CS3340 - Robotics and Automation | Computer Science and Engineering, University of Moratuwa
An autonomous mobile robot that detects, collects, and places cubes using YOLO-based vision and RGB-D sensing on the Kobuki QBot platform.
In this final project we are building robot(Kobuki-Qbot) that operates in a controlled indoor environment. Starting from a charging station(middle of the arena), the robot searches for cubes, collects them using a maipulator arm, deposits them in a designated drop-off zone, and returns to dock, all without human intervention.

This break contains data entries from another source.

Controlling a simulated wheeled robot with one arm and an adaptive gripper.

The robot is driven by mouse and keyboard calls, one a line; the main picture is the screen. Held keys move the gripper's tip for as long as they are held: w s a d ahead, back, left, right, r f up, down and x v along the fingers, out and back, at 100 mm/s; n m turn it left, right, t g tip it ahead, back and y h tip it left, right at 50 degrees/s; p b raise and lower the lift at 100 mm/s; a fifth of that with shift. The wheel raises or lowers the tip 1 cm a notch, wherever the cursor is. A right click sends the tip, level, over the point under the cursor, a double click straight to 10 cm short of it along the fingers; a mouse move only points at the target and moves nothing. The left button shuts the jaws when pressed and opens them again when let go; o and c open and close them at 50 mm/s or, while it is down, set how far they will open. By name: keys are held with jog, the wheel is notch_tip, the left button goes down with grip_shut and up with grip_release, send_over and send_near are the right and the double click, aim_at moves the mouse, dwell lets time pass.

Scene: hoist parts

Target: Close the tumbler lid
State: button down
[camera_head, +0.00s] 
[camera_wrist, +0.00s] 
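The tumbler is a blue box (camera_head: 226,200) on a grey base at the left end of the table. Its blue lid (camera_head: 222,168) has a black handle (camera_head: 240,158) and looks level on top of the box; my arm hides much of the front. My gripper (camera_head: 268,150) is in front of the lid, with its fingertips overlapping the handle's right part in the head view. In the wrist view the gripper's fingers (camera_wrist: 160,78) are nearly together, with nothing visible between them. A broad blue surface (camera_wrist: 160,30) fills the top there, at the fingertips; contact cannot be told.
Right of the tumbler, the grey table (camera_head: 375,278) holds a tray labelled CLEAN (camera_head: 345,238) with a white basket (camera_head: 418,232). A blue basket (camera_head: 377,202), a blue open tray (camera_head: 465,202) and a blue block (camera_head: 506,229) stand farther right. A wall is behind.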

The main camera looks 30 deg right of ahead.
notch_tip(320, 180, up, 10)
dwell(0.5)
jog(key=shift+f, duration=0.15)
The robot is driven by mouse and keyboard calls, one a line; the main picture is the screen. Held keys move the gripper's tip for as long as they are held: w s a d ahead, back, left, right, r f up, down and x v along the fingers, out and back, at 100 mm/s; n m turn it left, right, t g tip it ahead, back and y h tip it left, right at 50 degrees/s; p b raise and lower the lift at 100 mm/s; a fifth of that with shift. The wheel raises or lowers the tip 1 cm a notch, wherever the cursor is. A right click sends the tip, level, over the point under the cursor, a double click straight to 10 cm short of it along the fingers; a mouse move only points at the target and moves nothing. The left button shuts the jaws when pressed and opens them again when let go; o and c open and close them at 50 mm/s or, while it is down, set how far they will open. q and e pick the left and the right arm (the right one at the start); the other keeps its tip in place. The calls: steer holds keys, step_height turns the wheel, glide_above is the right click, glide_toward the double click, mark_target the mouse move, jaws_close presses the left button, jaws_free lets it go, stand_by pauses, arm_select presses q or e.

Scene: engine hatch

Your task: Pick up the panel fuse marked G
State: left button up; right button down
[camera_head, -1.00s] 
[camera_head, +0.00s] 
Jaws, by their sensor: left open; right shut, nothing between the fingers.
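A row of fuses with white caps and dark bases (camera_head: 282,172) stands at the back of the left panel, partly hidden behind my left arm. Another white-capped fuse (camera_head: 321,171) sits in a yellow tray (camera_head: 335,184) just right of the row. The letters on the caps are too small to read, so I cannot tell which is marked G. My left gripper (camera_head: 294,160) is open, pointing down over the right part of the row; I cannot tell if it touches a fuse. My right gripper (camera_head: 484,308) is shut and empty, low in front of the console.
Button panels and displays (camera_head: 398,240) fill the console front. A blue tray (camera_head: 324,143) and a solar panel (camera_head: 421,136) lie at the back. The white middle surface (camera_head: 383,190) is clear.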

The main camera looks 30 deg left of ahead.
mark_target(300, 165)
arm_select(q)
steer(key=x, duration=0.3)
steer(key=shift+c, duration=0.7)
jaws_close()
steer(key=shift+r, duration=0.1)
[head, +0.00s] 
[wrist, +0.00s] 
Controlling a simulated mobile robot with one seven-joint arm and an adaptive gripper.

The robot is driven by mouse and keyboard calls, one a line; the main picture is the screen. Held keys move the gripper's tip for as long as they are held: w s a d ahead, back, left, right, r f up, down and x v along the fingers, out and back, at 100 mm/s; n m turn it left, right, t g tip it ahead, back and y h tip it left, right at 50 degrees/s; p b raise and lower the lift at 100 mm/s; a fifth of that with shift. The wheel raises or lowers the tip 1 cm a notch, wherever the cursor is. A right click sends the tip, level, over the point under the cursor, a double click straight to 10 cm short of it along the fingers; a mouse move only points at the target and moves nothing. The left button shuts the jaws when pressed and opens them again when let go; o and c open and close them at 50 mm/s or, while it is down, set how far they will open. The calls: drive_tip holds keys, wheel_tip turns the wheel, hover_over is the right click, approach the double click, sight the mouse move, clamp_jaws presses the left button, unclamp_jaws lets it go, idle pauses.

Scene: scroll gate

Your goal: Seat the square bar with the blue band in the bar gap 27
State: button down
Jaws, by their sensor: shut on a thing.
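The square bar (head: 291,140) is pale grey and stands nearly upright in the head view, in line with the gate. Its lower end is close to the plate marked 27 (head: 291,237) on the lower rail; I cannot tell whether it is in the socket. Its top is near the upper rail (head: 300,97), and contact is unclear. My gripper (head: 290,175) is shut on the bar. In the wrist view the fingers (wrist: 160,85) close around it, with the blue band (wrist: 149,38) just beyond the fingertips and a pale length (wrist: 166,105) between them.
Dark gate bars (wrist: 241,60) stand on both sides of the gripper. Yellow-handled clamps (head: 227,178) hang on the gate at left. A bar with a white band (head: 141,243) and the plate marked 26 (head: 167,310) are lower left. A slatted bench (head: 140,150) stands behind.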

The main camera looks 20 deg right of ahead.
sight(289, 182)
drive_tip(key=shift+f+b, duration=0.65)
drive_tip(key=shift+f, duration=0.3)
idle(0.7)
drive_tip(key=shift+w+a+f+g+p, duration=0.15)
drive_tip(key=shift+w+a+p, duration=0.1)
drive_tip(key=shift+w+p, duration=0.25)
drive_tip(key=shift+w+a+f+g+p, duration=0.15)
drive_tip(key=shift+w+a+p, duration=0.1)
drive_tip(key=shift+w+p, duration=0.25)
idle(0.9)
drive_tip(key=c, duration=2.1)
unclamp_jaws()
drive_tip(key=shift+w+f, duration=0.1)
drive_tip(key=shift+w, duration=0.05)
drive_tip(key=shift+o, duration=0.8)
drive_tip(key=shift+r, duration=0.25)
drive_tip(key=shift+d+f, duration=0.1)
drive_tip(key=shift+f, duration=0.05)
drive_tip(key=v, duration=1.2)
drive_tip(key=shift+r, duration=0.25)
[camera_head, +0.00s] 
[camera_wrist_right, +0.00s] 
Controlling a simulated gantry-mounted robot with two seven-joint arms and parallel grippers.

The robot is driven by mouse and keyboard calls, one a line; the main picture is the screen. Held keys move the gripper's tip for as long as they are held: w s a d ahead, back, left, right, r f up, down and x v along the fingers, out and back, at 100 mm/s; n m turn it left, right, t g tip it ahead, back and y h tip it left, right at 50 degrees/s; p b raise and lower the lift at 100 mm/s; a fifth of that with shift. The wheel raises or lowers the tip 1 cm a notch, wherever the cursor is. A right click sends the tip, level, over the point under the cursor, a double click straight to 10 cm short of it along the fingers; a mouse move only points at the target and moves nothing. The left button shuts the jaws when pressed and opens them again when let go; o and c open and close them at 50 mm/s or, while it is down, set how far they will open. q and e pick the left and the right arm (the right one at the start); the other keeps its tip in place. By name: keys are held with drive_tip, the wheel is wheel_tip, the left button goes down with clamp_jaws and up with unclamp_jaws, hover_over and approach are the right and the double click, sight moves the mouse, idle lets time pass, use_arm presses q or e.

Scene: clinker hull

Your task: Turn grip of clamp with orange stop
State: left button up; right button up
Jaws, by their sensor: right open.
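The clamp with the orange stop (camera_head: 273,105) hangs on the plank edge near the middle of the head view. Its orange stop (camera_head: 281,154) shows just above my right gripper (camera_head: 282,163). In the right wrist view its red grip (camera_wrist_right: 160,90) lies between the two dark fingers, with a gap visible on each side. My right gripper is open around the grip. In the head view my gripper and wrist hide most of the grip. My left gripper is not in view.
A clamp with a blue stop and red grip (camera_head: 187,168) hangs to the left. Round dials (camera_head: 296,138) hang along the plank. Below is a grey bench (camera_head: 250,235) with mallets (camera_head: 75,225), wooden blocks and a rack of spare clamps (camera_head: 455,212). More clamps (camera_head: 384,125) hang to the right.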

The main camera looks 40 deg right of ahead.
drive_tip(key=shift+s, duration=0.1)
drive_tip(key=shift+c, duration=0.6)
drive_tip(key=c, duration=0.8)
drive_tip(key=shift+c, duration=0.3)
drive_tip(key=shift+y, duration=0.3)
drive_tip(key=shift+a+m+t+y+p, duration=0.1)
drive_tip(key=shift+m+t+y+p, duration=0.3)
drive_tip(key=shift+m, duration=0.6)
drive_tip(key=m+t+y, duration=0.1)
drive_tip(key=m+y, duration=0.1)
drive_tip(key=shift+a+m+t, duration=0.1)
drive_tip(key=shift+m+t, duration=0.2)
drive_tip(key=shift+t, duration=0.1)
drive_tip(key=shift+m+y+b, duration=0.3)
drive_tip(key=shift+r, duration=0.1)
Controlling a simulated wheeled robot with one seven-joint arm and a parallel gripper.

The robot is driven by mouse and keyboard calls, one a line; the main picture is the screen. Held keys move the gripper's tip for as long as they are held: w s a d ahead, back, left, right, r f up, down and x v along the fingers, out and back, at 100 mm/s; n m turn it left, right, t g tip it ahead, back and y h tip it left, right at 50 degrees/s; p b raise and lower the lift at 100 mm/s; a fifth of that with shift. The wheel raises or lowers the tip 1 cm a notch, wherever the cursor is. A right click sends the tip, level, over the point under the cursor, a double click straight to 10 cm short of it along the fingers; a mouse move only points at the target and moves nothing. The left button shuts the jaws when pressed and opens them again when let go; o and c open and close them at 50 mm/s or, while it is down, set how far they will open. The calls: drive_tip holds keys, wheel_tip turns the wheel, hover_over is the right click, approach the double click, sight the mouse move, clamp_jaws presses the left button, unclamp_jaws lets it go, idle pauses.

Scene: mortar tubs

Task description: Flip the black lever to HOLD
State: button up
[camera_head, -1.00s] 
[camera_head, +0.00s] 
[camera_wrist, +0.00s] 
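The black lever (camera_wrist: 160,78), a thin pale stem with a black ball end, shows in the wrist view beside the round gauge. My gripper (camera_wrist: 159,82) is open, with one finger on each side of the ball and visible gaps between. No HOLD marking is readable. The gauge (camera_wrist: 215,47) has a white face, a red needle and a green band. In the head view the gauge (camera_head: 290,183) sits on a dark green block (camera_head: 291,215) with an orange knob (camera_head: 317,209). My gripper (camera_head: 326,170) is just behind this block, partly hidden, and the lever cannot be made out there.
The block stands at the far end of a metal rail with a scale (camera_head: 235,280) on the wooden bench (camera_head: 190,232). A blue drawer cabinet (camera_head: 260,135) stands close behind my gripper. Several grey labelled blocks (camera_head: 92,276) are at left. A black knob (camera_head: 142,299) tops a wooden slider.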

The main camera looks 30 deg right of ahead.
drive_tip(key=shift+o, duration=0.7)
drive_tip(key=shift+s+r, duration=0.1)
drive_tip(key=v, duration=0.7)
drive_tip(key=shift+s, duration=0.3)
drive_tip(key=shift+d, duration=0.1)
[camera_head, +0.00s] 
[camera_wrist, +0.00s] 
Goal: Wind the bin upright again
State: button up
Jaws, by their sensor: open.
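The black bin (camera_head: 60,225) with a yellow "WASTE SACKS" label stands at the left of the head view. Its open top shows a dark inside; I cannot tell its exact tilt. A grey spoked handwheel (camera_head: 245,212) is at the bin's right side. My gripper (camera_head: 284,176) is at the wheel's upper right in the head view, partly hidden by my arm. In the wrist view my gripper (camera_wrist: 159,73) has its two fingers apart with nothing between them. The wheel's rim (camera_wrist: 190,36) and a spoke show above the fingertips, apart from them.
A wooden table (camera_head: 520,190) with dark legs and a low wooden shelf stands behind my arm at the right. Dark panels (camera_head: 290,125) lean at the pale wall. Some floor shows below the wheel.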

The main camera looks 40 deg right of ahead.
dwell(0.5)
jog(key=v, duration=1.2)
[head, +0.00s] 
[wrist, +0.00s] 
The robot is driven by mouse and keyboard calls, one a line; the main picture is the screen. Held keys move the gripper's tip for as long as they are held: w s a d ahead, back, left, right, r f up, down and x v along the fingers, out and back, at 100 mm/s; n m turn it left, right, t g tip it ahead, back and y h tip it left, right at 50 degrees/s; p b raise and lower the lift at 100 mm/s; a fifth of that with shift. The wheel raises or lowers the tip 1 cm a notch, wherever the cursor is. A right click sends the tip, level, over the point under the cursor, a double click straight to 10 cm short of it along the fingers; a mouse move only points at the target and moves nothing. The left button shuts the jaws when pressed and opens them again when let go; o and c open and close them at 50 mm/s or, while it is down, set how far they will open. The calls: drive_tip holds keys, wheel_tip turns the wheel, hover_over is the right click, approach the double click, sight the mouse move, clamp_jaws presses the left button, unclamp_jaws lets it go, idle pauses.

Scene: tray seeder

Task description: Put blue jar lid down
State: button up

The project is motivated by real-world applications such as:
- Automated sorting in logistics warehouses
- Debris clearance in hazardous environments
- Educational robotics demonstrations
The system is built on three core robotics pillars: Perception, Planning, and Control, integrated via the ROS 2 framework.
| Component | Details |
|---|---|
| Mobile Base | Kobuki QBot (differential-drive) |
| Vision System | Xbox Kinect RGB-D Camera |
| Compute | Raspberry Pi 5 (2GB) |
| Manipulator | Simple gripper arm attached to base |
| Power | Kobuki battery with charging dock + voltage monitoring sensor |
| Layer | Technology |
|---|---|
| Framework | ROS 2 Jazzy |
| Object Detection | YOLOv8 Nano |
| Depth Processing | Point Cloud Library (PCL) |
| Task Sequencing | SMACH State Machine |
| Simulation | Gazebo |
| Localisation Markers | AprilTags |
- Ubuntu 22.04 (or compatible)
- ROS 2 Jazzy installed
- Python 3.10+
- Gazebo (for simulation)
- Use this link to find the yolotraing results and model.
Note that the rasberrypi integration in the following branch.
# Clone the repository
git clone https://github.com/IntellisenseLab/final-project-botzilla
cd botzilla
# Install Python dependencies
pip install -r requirements.txt
# Build the ROS 2 workspace
colcon build --symlink-install
source install/setup.bash# Launch the Gazebo simulation environment
ros2 launch botzilla simulation.launch.py
# In a new terminal, start the main autonomy stack
ros2 launch botzilla botzilla_autonomy.launch.py# Ensure Kobuki and Kinect are connected, then:
ros2 launch botzilla hardware.launch.py
# Start the autonomy stack
ros2 launch botzilla botzilla_autonomy.launch.pyfinal-project-botzilla/
├── botzilla_Workspace/src/
│ ├── botzilla_bringup/
│ ├── botzilla_control/ # drive base control
│ ├── botzilla_perception/ # yolo and apriltag detection
│
├── datasets/ # Cube Dataset
├── docs/ # documents
├── runs/ # Best Fited ML models
├── tests/ # Unit and integration tests
├── Worlds/
├── requirements.txt
└── README.md
- ≥ 80% accuracy in cube detection and localization under varying lighting conditions
- Successful collection and placement of all cubes in the drop-off zone (0.5m × 0.5m)
- Safe return to the charging dock after task completion
- No fault tolerance issues with the gripper arm during manipulation
| Name | Index | Responsibilities |
|---|---|---|
| Mudaliarachchi N.S | 230415H | RGB-D depth sensing, dataset collection, model training |
| H.H. Malavipathirana | 230389E | QBot command configuration, key-command programming, object detection & navigation |
| K.N.B. Abeysundara | 230010L | Raspberry Pi setup, YOLOv8 pipeline, ROS 2 integration, final report |
- Blob Tracking using Kobuki QBot2
- Raspberry Pi 5— Setup & Getting Started
- YOLO on Raspberry Pi
- Kobuki QBot Documentation
- Cube Dataset — Roboflow
The Arena is 300cm*300cm and the charging doc, where robot starts action, is in the middle of the arena. The robot splits arena in to 4 quadrents and those are represented using dashed lines.
Department of Computer Science and Engineering
University of Moratuwa
CS3340 — Robotics and Automation | March 2026